Una de las grandes tradiciones que en muchos colegios parecen inamovibles con el paso de los años, es lo que sucede en los cambio entre una asignatura y la siguiente, entre una clase y otra. Esos breves cinco minutillos (si llega) en los que sale uno de los profesores/as y entra el siguiente, donde se procede a saquear la caja de tizas (a veces recién estrenada de lo poco que se utiliza ya en estos tiempos de pizarras cibernéticas) que se guarda en el primer cajón de la mesa del profe para iniciar la consabida guerra de tizas.

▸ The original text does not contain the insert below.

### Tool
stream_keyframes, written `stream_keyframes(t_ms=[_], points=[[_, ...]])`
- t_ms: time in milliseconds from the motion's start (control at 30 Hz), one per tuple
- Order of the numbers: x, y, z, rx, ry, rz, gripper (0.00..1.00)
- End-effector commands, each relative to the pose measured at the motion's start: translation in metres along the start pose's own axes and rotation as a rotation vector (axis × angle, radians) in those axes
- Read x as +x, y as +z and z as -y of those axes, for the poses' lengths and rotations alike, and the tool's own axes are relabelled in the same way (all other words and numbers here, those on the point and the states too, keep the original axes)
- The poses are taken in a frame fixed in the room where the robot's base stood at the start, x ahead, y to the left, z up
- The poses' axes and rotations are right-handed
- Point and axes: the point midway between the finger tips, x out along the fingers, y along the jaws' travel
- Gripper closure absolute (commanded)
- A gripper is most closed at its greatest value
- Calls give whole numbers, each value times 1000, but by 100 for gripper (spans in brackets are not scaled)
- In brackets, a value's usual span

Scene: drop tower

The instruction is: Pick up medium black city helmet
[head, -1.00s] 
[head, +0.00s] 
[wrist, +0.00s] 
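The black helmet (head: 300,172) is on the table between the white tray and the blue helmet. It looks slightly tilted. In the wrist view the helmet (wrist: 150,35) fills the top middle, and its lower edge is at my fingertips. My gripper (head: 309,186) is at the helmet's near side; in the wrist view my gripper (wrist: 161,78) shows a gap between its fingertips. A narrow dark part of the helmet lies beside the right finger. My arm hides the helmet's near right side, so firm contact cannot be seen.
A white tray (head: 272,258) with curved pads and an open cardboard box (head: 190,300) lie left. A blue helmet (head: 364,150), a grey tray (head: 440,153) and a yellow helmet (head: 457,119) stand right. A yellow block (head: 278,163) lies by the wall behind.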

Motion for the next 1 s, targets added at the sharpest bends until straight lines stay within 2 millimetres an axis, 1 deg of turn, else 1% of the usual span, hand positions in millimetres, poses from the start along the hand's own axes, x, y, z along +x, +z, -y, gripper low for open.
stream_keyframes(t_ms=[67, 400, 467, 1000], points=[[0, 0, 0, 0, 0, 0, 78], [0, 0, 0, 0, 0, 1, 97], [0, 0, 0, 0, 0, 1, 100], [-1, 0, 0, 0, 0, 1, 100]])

Cuando pregunto a mi hijo si son muchas las personas que participan de estos divertimentos, con una sencillez aplastante me explica que no todo el mundo participa de estas «guerras» porque hay tres tipos o categorías de «personas» («jerarquías», les llamaría yo, pero sigo dejándole contar su historia sin interrumpirle), y cómo cada una de ellas actúa de manera diferente a las otras.

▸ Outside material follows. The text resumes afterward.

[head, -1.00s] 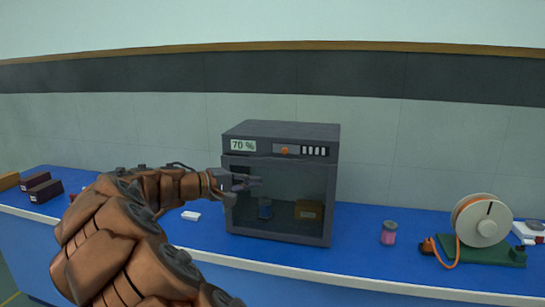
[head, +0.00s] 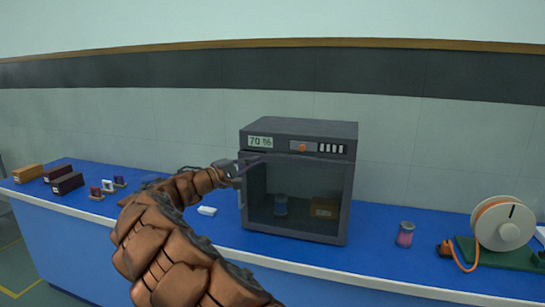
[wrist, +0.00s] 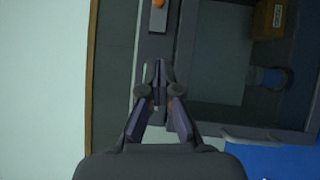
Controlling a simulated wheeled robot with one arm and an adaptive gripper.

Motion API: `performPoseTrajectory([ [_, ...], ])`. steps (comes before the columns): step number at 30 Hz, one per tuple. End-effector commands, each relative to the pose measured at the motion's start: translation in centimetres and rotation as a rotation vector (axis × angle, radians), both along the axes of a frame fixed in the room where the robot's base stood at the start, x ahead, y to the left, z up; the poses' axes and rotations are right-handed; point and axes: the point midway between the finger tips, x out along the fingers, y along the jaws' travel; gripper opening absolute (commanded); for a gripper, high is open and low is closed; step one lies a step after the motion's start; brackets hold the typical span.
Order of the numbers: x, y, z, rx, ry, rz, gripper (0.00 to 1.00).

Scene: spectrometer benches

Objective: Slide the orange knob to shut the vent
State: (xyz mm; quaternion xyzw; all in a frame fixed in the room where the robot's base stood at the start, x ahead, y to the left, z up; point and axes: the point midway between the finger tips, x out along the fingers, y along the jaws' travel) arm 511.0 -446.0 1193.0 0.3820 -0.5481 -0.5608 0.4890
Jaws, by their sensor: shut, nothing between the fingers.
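The orange knob (head: 301,147) sits on the upper front strip of a dark grey cabinet (head: 347,190), left of several pale vent slots (head: 331,148). It also shows at the top edge of the wrist view (wrist: 158,3), partly cut off. My gripper (head: 252,161) is shut and empty, in front of the cabinet's upper left, left of and slightly below the knob. In the wrist view my gripper's closed fingertips (wrist: 158,68) are apart from the knob, over the band above the glass door.
A display (head: 261,141) on the cabinet reads 70 %. Behind the glass stand a blue-banded jar (head: 281,205) and a brown box (head: 323,208). A pink jar (head: 405,234) and a cable reel (head: 503,226) stand right. Dark boxes (head: 67,183) lie far left on the blue bench.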

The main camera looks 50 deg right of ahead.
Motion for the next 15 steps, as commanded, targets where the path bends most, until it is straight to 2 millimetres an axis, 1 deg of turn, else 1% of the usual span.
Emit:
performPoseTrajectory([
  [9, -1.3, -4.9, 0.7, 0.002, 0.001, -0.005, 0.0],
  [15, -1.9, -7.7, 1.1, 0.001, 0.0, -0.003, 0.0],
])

La clasificación es como sigue (categorización irremediablemente influida por el vocabulario gamer de juegos como los Fortnite y compañía):

-Los asesinos: Fácil. Aquellos que se dedican a lanzar las tizas.

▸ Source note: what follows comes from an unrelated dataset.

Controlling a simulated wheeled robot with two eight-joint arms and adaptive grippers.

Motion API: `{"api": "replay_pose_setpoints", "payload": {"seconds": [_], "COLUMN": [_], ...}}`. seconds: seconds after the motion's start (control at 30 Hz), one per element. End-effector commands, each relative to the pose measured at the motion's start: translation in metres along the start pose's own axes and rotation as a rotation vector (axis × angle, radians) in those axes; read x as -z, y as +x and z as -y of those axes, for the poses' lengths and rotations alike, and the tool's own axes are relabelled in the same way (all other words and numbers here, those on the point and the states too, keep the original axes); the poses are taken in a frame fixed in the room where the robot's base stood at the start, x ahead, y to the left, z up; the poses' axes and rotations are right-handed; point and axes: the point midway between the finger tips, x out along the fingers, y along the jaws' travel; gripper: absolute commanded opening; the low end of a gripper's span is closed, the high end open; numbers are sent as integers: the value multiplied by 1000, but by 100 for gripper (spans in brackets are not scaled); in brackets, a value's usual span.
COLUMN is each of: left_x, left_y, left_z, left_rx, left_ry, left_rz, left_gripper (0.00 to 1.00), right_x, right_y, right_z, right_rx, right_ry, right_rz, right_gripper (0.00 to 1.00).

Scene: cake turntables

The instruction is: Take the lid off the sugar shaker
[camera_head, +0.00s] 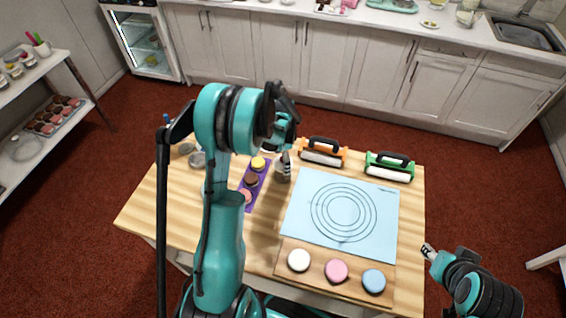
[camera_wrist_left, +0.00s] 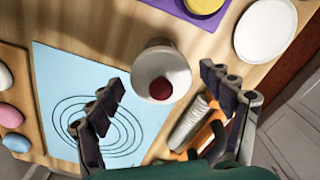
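A small greyish container, apparently the sugar shaker (camera_head: 283,173), stands on the table beside the purple mat, under my left gripper (camera_head: 286,157). In the left wrist view the shaker (camera_wrist_left: 158,60) is a pale round body with a dark red round part (camera_wrist_left: 160,88) at its top. The left gripper's two fingers (camera_wrist_left: 161,76) are spread wide on either side of it, with gaps to both. Whether the red part belongs to the lid I cannot tell. My right gripper (camera_head: 428,251) is off the table's right edge, away from the shaker, too small to read.
The purple mat (camera_head: 241,205) holds coloured round pieces. Orange (camera_head: 323,158) and green (camera_head: 389,174) rollers lie at the back. A blue mat with rings (camera_head: 308,190) covers the middle right. A board (camera_head: 317,280) with white, pink and blue discs lies in front.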

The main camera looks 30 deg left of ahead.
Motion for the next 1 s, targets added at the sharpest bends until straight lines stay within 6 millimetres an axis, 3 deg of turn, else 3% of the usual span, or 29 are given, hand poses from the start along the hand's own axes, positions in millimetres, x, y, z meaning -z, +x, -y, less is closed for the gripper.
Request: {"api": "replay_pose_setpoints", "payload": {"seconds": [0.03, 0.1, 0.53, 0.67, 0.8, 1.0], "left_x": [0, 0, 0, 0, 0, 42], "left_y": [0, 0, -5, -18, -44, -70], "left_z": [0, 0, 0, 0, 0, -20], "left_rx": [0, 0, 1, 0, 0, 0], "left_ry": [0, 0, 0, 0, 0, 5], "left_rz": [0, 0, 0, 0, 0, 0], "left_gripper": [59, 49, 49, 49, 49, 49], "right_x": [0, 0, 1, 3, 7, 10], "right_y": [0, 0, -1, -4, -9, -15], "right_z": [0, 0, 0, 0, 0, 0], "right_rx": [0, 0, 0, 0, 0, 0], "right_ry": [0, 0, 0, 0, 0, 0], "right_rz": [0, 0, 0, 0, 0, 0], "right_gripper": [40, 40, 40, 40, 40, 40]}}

-Los carroñeros: Aquellos que no tiran directamente tizas a otros compañeros/as, pero que se dedican a recogerlas del suelo y se las van dando a los asesinos para que sigan con su cacería. A cambio, con frecuencia se libran de ser ellos mismos los abatidos e incluso pueden llegar a ser protegidos por los asesinos si hiciera falta.

-Los ciudadanos. Aquellos que son objeto de los ataques de los asesinos y que hacen lo posible por protegerse de la lluvia de proyectiles que se sucede entre una clase y otra. Su función principal es defenderse y tratar de que el tiempo que pasa entre una clase y otra transcurra lo más rápido posible y salgan ilesos del asedio.

Obviando de este relato el uso del masculino genérico que cada día me rechina más (y que mantengo por preservar el relato de mi hijo a lo más fielmente narrado por él) y sin entrar a valorar qué proporción de chicos y de chicas pertenece a uno u otro grupo (que la imaginación de cada cual le lleve a la conclusión que quiera), me asombra la capacidad de resumir de forma tan sencilla cómo las jerarquías y los mandatos de grupo están tan perfectamente delimitados, asumidos y normalizados a estas edades, tan marcados por el ansia y aceptación de la pertenencia al grupo.

En mis últimos tiempos de lecturas feministas y de libros donde se trata de explicar eso que se llama «las nuevas masculinidades», nunca me he encontrado un análisis tan certero y tan poco farragoso como el que me ha explicado a la perfección mi hijo de 13 años, y que tantos inevitables recuerdos me traen de mi paso por las aulas a edades similares.

Asesinos, carroñeros y ciudadanos.

La homosocialidad (y la influencia que unos hombres ejercen hacia otros hombres en esos procesos tempranos de socialización masculina dentro del grupo de pares) expresada en tres simples palabras.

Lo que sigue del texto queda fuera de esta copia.